I assume Ulrich had a wry smile on his face as he typed that last sentence. I too doubt that an ancient person would have thought about the textual diversity (if he thought about it at all) in terms of proto-MT and pre-Samaritan. Point well-taken. These are anachronistic names for the textual forms of antiquity, and if we want to get inside the heads of the ancients, we might want to think about how they labeled these variant editions (if they thought about the issue).

But did ancient persons think about the issue? Ulrich wonders whether people were even "conscious of differences between variant editions of particular books."

Surely some people were conscious of the differences. First of all, someone had to have created the "newer, fuller edition," so he must have known about it. I don't guess we can say confidently much more about this scribe, but we might speculate that he would have a desire to disseminate his "newer, fuller edition" and so would have wanted to tell others about it. But how that would have happened, and how it would have been received, we can only guess.
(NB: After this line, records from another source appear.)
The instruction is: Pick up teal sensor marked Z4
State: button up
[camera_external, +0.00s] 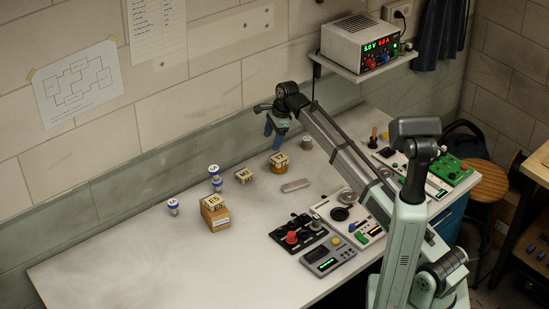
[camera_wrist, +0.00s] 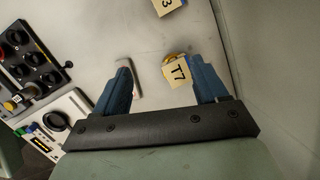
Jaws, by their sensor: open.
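I cannot make out a teal sensor or a Z4 mark in either view. My gripper (camera_external: 273,134) is open and empty, above the back of the bench, with its blue fingers pointing down; it also shows in the wrist view (camera_wrist: 161,68). Just below it is a yellow-orange item (camera_external: 279,165) with a pale top. In the wrist view an item marked T7 (camera_wrist: 177,73) shows between the fingers, nearer the right one. Several small blue-banded cylinders with pale marked tops stand at the left: one alone (camera_external: 173,208), others (camera_external: 214,171) near a cardboard box.
The cardboard box (camera_external: 214,217) has a marked item on top. A tan marked block (camera_external: 244,176) stands right of it. A grey bar (camera_external: 295,185) lies flat, beside the left finger in the wrist view (camera_wrist: 136,82). Control panels (camera_external: 298,232) fill the right. The front left bench is clear.

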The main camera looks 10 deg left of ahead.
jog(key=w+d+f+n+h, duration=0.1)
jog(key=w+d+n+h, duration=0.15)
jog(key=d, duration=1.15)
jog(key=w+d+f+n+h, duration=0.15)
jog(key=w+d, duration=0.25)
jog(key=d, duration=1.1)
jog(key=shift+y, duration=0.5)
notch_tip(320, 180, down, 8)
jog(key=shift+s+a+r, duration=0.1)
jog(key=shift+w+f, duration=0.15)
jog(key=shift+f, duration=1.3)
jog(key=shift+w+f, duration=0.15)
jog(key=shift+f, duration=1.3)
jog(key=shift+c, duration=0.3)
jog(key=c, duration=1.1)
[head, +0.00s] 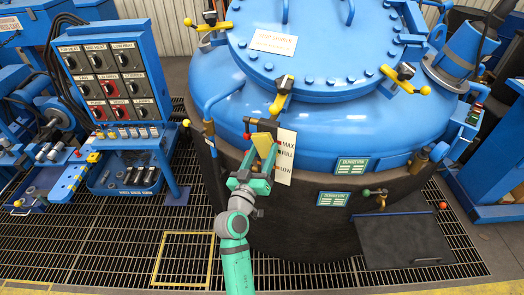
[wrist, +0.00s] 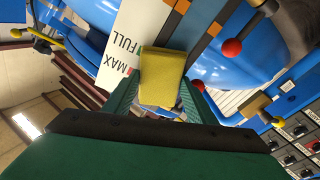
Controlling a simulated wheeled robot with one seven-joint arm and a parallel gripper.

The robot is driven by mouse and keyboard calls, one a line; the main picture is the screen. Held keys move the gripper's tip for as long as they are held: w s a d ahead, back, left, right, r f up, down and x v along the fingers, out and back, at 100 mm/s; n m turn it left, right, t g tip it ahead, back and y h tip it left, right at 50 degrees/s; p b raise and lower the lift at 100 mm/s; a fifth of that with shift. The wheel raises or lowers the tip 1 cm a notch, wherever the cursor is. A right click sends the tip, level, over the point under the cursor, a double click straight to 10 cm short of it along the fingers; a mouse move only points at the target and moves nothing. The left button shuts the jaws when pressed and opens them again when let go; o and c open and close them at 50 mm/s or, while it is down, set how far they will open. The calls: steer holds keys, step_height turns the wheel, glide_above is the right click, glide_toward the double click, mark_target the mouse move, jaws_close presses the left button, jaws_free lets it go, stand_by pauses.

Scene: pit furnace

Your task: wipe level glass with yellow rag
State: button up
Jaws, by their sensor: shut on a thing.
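The yellow rag (head: 265,145) is a small folded block at the tip of my arm, in front of the furnace. My gripper (head: 258,172) is shut on it, and the wrist view shows the rag (wrist: 162,78) between the green fingers. The level glass (wrist: 203,40) runs past the rag, beside a white plate (head: 285,156) marked MAX, FULL and LOW. In the wrist view the rag overlaps the lower part of the glass and the plate's edge. I cannot tell whether it touches them. In the head view the rag and gripper hide most of the glass.
The blue furnace vessel (head: 330,105) fills the centre. A red knob (wrist: 231,48) sticks out close to the rag. A switch panel (head: 113,85) and a blue bench (head: 75,175) stand at left. Yellow-handled clamps (head: 281,95) ring the lid. Floor grating (head: 120,235) lies open at front left.

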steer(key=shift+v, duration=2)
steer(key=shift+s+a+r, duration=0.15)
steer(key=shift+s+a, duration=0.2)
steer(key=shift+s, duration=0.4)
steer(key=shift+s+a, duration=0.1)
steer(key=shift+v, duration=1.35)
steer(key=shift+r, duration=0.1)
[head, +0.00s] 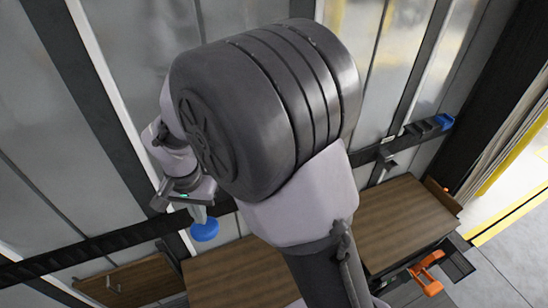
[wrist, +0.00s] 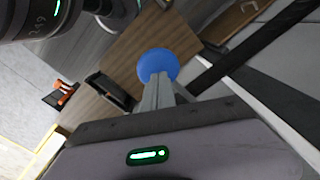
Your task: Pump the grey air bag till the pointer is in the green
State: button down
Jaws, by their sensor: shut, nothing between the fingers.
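My gripper (head: 197,211) is at the left of the head view, pointing down, with its fingers together. A round blue disc (head: 205,230) is right at the fingertips. In the wrist view the blue disc (wrist: 158,65) shows just beyond the shut fingers (wrist: 158,90), over a brown wooden surface. I cannot tell whether the fingers touch it or what it belongs to. I cannot make out the grey air bag, a gauge, a pointer or a green zone in either view. My arm covers the middle of the head view.
Brown wooden tops (head: 405,222) lie below a grey panelled wall (head: 60,130). A black rail (head: 85,248) crosses the wall, with a blue piece (head: 443,122) at its right end. An orange object (head: 427,270) is at the lower right. Open floor (head: 510,260) lies far right.

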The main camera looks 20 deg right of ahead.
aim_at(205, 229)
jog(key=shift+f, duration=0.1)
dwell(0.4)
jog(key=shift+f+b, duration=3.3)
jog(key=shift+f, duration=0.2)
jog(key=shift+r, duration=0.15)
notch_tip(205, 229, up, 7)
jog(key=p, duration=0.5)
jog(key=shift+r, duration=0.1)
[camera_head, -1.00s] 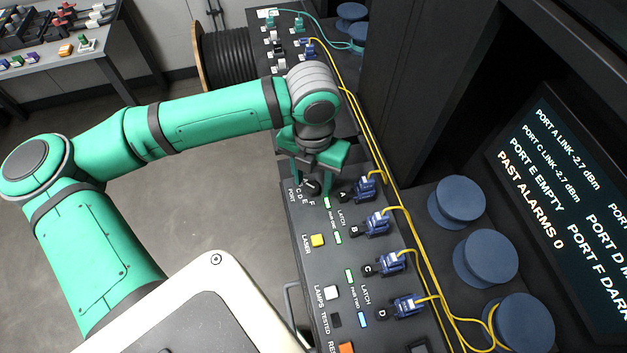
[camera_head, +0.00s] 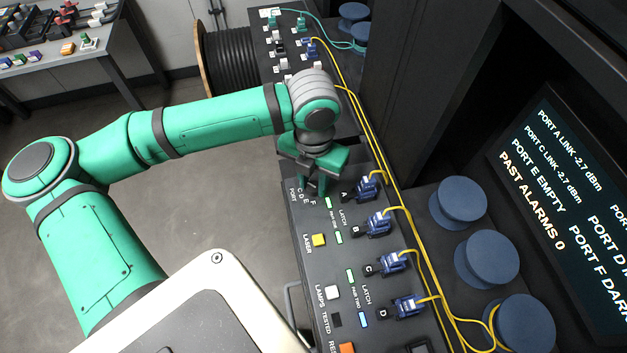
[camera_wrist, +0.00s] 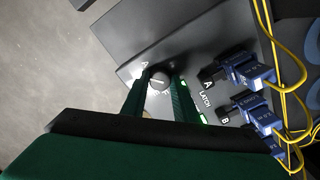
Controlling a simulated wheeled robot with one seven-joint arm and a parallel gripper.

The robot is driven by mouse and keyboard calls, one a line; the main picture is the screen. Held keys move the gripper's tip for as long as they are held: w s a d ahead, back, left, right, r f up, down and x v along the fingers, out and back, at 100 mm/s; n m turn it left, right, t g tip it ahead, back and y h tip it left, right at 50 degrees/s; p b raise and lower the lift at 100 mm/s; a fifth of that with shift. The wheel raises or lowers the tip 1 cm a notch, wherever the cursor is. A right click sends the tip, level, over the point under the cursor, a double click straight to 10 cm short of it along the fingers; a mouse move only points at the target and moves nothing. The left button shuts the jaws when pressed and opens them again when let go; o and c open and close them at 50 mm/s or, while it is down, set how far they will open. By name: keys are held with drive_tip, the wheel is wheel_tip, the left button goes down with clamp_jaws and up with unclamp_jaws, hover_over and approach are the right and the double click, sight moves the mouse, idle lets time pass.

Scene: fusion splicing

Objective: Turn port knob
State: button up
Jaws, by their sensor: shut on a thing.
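The port knob (camera_wrist: 159,82) is a round dark knob with a light pointer line on its top, set on the black panel (camera_wrist: 190,35). In the wrist view my gripper (camera_wrist: 160,84) has its two green fingers on either side of the knob, shut on it. Around the knob are white letters; an A shows to its upper left and an F below it. In the head view my gripper (camera_head: 314,186) reaches down at the panel's PORT dial, and its fingers mostly hide the knob there.
Blue connectors (camera_head: 378,222) with yellow cables stand in a row right of the dial, close to my gripper. A yellow LASER button (camera_head: 319,240) and lit green latch lamps lie nearby. A screen (camera_head: 560,190) at the right reads "PORT E EMPTY" and "PAST ALARMS 0".

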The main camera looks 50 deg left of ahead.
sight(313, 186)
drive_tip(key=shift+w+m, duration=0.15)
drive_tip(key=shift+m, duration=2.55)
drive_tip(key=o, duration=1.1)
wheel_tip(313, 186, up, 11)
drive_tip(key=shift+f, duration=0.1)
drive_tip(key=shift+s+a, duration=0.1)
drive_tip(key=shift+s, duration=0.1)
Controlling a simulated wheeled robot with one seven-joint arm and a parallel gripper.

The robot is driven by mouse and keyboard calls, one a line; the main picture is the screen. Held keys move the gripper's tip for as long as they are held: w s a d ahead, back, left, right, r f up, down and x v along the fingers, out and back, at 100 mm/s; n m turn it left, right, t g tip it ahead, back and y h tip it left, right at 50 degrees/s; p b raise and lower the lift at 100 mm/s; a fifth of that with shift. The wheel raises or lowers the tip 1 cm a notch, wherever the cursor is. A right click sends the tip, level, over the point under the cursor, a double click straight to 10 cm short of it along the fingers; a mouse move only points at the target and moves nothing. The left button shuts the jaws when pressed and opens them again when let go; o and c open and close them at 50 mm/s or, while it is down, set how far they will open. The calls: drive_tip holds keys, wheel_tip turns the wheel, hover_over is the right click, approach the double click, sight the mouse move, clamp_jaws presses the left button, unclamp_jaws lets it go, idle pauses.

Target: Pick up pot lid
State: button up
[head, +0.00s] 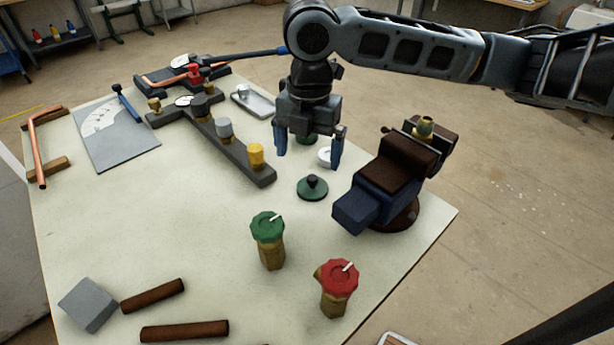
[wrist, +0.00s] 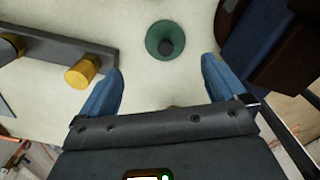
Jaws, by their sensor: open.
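The pot lid (head: 312,188) is a small green disc with a dark knob, lying flat on the pale table. In the wrist view the pot lid (wrist: 165,42) shows ahead of my fingertips, roughly between their lines. My gripper (head: 309,160) is open and empty, pointing down above the table, behind the lid in the head view. Its two blue fingers also show in the wrist view (wrist: 163,75), wide apart. Nothing touches the lid.
A blue and brown vise (head: 392,180) stands right of the lid. A dark bar with a yellow knob (head: 256,155) lies to its left. Valves with a green handle (head: 268,226) and a red handle (head: 337,277) stand in front. The table's left middle is clear.

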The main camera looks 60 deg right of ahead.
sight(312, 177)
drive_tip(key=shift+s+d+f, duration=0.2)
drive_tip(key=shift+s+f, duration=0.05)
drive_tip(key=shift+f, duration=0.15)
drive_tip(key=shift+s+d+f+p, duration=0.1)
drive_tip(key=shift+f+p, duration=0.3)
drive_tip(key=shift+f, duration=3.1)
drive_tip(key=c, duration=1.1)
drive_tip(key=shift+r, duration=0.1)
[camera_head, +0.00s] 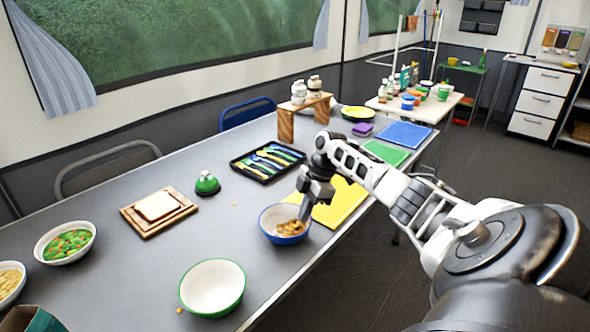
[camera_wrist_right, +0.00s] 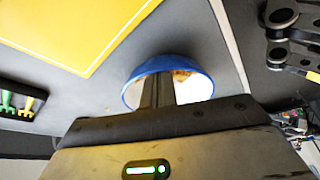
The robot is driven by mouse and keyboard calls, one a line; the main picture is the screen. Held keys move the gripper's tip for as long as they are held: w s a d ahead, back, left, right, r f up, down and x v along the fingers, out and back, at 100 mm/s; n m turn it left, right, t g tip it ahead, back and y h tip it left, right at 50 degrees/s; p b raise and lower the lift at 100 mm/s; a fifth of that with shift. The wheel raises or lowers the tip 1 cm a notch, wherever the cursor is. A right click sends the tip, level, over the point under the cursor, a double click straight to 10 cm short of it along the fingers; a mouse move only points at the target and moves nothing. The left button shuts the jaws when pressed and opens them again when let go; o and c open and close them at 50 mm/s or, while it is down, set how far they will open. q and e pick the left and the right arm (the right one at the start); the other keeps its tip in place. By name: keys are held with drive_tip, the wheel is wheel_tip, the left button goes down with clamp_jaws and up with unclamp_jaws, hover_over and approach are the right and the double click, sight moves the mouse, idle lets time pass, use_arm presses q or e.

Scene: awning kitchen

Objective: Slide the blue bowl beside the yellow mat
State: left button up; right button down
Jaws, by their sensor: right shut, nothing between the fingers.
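The blue bowl (camera_head: 278,236) with brown food in it stands on the grey table, near its front edge. The yellow mat (camera_head: 347,203) lies just to its right and behind. In the right wrist view the blue bowl (camera_wrist_right: 133,92) shows with the yellow mat (camera_wrist_right: 75,28) at upper left, and a strip of grey table between them. My right gripper (camera_head: 304,212) is shut and empty, pointing down at the bowl's right side. In the right wrist view its fingers (camera_wrist_right: 158,92) overlap the bowl and hide part of it; I cannot tell whether they touch it. My left gripper is not in view.
A white bowl with green rim (camera_head: 213,288) stands in front, left of the blue bowl. A black cutlery tray (camera_head: 250,172), a green bell (camera_head: 207,184) and a wooden board (camera_head: 135,217) lie behind. Green (camera_head: 386,153) and blue (camera_head: 405,135) mats lie further right.

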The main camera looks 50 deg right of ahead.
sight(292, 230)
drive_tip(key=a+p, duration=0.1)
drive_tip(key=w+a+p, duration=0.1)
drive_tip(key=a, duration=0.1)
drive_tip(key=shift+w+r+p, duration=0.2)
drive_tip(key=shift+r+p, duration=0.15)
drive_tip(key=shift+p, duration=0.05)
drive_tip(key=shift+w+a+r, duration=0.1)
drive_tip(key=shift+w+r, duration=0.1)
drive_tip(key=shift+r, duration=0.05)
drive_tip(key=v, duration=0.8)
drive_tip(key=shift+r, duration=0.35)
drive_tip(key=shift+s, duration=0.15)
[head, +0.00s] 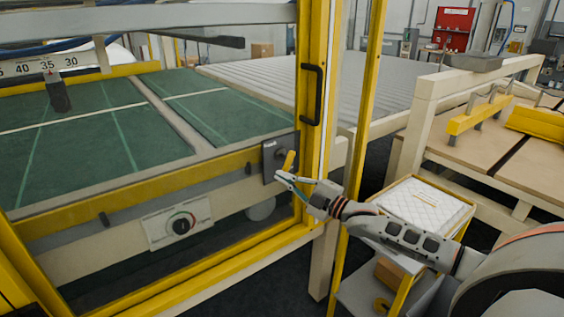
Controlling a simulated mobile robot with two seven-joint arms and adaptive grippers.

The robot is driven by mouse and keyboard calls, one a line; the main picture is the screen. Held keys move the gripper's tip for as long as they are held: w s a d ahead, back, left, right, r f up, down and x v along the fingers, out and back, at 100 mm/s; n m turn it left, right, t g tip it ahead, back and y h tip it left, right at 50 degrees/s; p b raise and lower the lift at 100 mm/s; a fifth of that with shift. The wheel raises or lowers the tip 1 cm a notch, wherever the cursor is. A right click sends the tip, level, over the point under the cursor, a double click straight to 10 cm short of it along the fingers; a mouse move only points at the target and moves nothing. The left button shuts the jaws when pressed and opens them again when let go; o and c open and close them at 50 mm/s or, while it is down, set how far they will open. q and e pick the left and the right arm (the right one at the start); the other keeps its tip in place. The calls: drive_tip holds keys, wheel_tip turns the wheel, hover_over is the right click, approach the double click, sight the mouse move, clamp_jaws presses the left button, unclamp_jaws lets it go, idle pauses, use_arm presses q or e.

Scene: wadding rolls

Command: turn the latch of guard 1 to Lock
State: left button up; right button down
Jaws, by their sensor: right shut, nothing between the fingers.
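The guard is a yellow-framed clear door (318,120) with a black handle (312,94). Its latch is a yellow lever (289,161) on a dark square plate (272,158) at the door's lower right. The lever stands nearly upright, tilted slightly. The small label above it is too small to read for certain. My right gripper (277,178) is shut and empty, just below the lever's lower end and in front of the plate's lower edge. I cannot tell whether it touches the lever. My left gripper is not in view.
A round dial (181,225) on a pale panel sits left, below the green bed (90,125). A yellow post (366,110) stands close to my right arm. A cart with a white quilted pad (424,208) is beneath my forearm. A wooden table (500,150) stands at right.

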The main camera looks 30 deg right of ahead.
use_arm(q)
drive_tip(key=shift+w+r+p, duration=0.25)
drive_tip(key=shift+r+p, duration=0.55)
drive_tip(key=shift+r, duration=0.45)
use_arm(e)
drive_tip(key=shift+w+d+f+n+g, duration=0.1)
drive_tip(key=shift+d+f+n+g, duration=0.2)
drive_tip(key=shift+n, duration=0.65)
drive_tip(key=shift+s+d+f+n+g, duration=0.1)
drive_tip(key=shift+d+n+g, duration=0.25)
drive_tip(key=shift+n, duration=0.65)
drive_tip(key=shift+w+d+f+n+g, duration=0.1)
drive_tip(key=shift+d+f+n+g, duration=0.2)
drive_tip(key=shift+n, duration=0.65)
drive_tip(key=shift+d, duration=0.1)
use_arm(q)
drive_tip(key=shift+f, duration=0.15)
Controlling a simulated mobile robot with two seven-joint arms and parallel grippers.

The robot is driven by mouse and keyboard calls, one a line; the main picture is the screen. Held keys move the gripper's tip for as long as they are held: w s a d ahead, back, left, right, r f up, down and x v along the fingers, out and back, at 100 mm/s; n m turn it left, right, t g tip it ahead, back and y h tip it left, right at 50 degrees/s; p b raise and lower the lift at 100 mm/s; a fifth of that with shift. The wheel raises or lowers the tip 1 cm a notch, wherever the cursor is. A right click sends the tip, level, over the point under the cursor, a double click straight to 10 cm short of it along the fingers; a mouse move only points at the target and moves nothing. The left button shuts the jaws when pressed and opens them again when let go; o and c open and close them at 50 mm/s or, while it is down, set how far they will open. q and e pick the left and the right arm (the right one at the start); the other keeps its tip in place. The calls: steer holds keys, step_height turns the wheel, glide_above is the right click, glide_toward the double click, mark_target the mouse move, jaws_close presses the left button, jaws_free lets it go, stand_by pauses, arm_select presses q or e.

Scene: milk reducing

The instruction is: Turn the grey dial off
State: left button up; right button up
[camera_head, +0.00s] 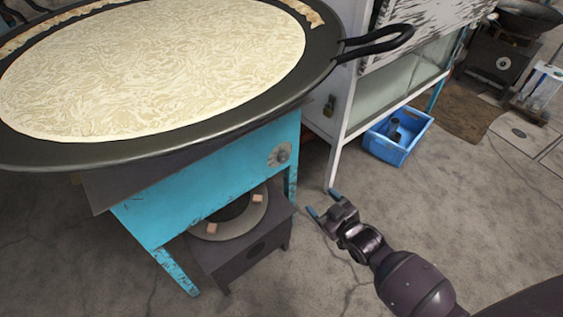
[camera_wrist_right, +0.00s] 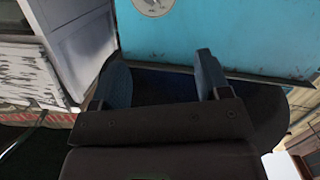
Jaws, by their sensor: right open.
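The grey dial (camera_head: 279,154) sits on the turquoise stove front (camera_head: 205,190), near its upper right corner, under the edge of a large black pan. Part of a round plate with the dial shows at the top edge of the right wrist view (camera_wrist_right: 153,5). My right gripper (camera_head: 323,203) is open and empty, to the right of and below the dial, apart from it. Its two fingers also show in the right wrist view (camera_wrist_right: 162,75), with the turquoise panel beyond them. My left gripper is not in view.
The black pan (camera_head: 255,116) holds a wide pale flatbread or milk layer, and its handle (camera_head: 385,40) juts right. A dark burner (camera_head: 255,255) stands below the stove. A white cabinet (camera_head: 345,100) and a blue crate (camera_head: 405,150) are behind my gripper. The floor around my gripper is clear.

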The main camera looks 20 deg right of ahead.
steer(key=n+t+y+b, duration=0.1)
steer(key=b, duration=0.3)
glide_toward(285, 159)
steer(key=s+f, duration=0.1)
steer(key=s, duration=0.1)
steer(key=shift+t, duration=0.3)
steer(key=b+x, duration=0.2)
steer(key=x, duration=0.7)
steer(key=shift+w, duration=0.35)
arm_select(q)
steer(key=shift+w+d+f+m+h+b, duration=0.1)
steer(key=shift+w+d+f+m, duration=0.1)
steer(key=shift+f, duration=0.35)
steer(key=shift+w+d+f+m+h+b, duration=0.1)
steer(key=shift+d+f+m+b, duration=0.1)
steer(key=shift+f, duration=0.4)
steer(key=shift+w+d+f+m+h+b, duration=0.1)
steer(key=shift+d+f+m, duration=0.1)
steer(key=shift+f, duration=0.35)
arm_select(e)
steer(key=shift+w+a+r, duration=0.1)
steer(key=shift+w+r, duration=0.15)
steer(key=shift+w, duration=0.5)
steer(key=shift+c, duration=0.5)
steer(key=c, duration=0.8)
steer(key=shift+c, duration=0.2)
Second, the Samaritans apparently made a conscious choice as to their text form. I think Carr more-or-less represents the consensus when he dates this to no later than the mid- to late-second century BCE (Formation, p. 177), so right during the time of the textual plurality attested at Qumran. For their Pentateuch, the Samaritans chose basically the same type of text for each book (except for Leviticus, which only existed in one form; Ulrich, "Two Perspectives," p. 459). They chose expanded texts, but not the most expanded texts (Kartveit, Origin, 285-88; Eshel and Eshel, "Dating," 237). According to Kartveit: "This makes the SP a deliberately chosen text" (Origin, p. 299).

Third,
Those who studied scripture intensively, which of course includes Essenes and Pharisees in particular, knew the material inside out and could evoke a whole world of textual reference with a word or phrase. The rabbis continued this tradition. (Wright, Paul, 176-77)
This sounds about right to me, that is, Wright's description of ancient Jews knowing the text "inside out." At least the Rabbis surely had a lot of scripture memorized. I don't guess we really know this for the earlier period, but Carr has presented a thesis (developed in Writing and Formation) in which memorization was an important part of textual transmission. If that is the case--if some literate ancients can be assumed to have had a good amount of scripture stuck in their heads--then the chances increase that they would notice when they are reading a different edition of a biblical book. That is not to say that they would have cared about the textual variation, though I suspect that at least some ancients would have noticed and cared. Despite Ulrich's assertion (quoted above), it is not at all apparent from the Qumran evidence that the ancients would have picked up a scroll of Numbers "without caring" about the textual form. It is possible that they did not care, but it is also possible that they did care. (See again this earlier post.) The evidence of the Samaritan Pentateuch suggests that the Samaritans did care.

But if someone in antiquity did care about the textual form of Numbers, still, how could he have determined which text form he was picking up? The physical scrolls do not seem to have been distinguished in any way (at least not in a way that is still apparent to us). So I don't know how he could tell. But I do know that when someone at church asks me about a new translation of the Bible, which I've never before seen or heard of, there are certain verses I'll read to see how the new translation rendered them, usually some familiar verses (John 3:16, etc.), but also some that I know some translations have messed up in the past (e.g. Gen 2:8; Isa. 7:14; etc.). Okay, I know, if someone handed me a biblical scroll in Hebrew with no vowels or chapter divisions, it would be somewhat more difficult to look up these verses. But I'm just using this modern analogy to say that there are ways of figuring out what kind of Bible you're looking at, even when you can't tell from the cover.